◆ The data
— start —
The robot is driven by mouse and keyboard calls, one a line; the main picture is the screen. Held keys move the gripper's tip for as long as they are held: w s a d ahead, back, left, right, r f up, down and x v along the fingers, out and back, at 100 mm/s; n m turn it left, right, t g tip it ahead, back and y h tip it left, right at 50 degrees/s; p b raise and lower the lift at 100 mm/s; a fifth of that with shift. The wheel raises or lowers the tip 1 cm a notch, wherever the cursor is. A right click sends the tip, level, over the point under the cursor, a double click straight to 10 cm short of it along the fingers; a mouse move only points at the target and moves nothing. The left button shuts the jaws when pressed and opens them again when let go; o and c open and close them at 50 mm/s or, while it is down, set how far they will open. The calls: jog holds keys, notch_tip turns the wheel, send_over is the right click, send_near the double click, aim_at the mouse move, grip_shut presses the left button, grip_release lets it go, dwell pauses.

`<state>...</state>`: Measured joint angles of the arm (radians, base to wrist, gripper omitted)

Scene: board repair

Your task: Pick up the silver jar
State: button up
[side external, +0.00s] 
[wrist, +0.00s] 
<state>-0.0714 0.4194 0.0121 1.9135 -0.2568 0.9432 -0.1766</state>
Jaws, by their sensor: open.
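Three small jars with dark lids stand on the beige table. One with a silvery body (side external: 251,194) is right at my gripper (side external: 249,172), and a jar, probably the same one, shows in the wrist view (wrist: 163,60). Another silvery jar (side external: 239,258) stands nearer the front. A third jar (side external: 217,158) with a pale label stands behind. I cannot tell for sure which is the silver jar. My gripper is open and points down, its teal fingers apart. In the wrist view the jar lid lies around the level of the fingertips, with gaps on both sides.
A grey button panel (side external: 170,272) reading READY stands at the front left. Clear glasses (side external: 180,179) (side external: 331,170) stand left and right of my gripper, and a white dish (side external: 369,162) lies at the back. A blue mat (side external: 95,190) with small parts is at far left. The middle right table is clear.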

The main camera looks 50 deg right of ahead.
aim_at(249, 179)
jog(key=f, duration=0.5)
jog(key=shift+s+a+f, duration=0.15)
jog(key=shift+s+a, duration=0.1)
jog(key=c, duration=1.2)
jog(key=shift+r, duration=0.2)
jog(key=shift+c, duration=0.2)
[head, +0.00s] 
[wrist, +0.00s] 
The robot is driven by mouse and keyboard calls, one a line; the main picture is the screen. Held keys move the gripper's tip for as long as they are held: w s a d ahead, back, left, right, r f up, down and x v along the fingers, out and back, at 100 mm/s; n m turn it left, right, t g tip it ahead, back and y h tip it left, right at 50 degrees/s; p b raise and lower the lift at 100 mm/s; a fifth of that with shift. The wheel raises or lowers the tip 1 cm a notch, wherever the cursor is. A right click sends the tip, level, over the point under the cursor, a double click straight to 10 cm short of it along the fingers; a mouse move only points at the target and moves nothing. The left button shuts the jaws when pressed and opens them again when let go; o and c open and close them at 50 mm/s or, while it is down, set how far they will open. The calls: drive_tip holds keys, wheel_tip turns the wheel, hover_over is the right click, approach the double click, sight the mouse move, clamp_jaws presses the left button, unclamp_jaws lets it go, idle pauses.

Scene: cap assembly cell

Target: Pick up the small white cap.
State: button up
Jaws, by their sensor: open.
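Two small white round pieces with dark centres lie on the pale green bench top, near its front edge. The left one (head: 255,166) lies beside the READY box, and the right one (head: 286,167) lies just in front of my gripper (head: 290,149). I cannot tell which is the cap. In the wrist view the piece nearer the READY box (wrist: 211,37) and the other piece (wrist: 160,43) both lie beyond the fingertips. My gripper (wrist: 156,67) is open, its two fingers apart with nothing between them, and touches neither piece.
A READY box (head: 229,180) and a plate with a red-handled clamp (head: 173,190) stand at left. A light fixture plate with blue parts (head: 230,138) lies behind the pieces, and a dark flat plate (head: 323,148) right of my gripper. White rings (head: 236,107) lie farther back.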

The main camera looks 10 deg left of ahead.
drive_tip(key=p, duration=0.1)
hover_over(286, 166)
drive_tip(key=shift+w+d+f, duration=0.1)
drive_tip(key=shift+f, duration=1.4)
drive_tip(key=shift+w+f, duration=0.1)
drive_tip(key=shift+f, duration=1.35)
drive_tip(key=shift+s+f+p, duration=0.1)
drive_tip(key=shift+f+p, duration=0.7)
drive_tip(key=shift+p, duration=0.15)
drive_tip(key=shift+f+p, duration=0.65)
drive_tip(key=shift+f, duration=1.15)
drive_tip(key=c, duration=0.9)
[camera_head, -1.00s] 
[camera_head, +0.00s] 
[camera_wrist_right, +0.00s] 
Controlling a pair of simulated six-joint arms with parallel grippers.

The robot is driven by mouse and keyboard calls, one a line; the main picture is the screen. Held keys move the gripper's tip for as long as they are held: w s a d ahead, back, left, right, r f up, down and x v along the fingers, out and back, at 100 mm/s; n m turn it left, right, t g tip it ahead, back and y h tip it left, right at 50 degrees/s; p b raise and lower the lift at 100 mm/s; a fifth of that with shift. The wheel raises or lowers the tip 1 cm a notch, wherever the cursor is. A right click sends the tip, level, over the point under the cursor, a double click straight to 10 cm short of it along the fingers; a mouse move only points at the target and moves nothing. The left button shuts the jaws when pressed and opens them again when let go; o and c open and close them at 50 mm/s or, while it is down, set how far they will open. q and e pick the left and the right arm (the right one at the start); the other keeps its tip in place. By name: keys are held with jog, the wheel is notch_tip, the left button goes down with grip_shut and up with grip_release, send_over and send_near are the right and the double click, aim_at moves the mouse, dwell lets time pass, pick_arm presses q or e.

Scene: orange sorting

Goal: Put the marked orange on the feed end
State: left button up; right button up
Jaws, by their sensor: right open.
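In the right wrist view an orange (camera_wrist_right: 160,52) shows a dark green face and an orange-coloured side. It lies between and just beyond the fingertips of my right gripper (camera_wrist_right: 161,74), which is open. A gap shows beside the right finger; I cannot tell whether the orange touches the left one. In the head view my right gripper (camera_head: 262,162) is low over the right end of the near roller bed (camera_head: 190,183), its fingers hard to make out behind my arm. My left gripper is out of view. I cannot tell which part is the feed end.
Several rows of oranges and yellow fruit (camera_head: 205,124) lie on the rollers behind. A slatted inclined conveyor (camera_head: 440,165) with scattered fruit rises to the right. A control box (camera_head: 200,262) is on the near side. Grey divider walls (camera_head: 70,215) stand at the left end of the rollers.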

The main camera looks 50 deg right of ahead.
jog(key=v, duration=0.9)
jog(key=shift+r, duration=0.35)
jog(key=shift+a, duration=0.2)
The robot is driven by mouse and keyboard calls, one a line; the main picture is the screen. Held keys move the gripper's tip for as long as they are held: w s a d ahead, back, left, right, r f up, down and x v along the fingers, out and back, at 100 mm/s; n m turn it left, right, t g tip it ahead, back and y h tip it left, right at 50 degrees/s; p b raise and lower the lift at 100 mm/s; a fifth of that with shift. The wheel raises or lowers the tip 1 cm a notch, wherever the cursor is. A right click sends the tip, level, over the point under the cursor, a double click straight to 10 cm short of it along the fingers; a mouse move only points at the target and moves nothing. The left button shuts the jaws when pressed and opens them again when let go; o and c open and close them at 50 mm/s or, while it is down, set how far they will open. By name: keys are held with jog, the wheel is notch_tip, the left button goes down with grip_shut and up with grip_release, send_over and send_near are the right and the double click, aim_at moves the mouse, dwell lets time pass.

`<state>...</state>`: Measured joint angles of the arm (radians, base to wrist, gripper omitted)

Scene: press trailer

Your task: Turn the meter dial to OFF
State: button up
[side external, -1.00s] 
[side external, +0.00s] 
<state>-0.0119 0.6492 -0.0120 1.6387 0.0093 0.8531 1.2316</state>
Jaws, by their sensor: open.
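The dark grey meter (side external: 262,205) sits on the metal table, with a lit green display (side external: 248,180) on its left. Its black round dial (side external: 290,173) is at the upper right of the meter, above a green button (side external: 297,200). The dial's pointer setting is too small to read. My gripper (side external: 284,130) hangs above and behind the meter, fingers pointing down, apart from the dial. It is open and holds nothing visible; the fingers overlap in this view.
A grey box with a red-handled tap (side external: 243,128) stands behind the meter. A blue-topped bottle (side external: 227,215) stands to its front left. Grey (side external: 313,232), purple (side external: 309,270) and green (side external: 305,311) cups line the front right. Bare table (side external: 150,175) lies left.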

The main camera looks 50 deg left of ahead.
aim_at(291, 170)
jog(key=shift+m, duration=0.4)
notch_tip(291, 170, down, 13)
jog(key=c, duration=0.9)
— end —
Count each line of the entries that holds the word "Scene", then state the total and nothing more.

4